Kultur verbindet, das ist unser Motto. Darin finden wir uns wieder, nicht im der Tagesaktualität unterworfenen Diskurs von Politik und Medien. Darin können wir aufeinander zugehen und wirklich Verständnis füreinander entwickeln, weil uns dieselben Fragen beschäftigen, auf die Kunst- und Kulturschaffende versuchen, eine Antwort zu geben. Vor allem der Dialog zwischen ökonomisch ungleichen Gesellschaften wird auf der Ebene der Kultur erleichtert. Es geht um das symbolische Kapital, das in diesen Ländern durch Kreativität und Engagement produziert wird. Im Grunde geht es um eine Neudefinition von „Kapital“.
—Hat man bisher genug in diese Richtung unternommen oder nicht?

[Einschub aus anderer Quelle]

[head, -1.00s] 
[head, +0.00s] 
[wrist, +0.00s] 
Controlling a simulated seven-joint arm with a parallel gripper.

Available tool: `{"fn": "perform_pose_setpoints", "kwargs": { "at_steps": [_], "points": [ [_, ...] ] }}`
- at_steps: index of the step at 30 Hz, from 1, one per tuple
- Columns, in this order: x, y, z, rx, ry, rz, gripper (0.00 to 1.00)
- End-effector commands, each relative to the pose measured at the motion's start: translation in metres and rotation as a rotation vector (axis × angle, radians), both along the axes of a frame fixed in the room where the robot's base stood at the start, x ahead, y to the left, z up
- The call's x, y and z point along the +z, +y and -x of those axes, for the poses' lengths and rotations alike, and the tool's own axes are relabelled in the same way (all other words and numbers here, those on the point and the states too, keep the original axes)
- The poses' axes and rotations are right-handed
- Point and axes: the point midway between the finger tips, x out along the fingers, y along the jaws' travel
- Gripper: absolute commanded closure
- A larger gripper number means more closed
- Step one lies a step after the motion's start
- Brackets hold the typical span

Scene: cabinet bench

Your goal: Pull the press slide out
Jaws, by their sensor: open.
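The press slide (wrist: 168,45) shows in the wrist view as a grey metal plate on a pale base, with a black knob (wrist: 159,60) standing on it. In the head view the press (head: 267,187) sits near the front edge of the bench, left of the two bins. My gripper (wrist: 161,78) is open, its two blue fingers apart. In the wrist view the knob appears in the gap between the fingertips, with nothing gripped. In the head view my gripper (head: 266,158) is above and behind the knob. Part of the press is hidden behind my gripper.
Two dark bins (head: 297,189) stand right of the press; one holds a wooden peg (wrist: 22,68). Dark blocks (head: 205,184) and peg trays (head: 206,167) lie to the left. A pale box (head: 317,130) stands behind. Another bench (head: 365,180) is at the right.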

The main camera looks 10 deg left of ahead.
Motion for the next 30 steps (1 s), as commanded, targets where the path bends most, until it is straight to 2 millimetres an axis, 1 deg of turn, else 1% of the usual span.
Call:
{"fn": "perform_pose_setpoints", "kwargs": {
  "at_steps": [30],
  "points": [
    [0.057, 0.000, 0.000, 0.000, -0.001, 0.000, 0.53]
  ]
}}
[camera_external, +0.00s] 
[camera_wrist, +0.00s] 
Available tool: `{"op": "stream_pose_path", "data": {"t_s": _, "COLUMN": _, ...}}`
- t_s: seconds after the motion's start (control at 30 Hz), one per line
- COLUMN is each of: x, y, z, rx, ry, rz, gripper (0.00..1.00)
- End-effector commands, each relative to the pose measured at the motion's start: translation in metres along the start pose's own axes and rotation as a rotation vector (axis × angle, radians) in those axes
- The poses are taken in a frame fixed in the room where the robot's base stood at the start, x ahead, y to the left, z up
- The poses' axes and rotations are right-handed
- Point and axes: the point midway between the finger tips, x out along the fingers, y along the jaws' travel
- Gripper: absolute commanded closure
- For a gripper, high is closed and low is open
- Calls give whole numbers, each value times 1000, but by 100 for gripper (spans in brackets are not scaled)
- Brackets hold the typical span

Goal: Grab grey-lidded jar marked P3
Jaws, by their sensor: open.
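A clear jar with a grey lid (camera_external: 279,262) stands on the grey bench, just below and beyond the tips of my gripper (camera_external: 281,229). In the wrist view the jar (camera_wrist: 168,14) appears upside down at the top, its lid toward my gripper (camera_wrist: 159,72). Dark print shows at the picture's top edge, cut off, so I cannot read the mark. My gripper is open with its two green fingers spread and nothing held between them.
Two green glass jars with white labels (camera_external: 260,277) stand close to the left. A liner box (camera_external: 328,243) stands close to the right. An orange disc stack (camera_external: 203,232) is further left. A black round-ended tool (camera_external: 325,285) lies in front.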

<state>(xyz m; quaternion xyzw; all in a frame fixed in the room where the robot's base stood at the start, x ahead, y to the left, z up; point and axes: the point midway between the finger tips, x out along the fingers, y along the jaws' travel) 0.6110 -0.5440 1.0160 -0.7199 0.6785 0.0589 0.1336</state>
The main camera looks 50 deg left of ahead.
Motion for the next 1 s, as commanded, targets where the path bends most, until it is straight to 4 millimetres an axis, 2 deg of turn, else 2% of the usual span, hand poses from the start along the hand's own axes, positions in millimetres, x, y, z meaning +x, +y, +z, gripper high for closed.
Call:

Zu wenig. diablog.eu ist sozusagen ein gesamteuropäisches Modell, das auf bilateraler Ebene beginnt, Kommunikation und Dialog herzustellen, in einem Medium, das für alle zugänglich ist, dem Internet. Vom deutsch-griechischen Verhältnis ist es leicht auf andere übertragbar. Eigentlich sollte ich es mir patentieren lassen!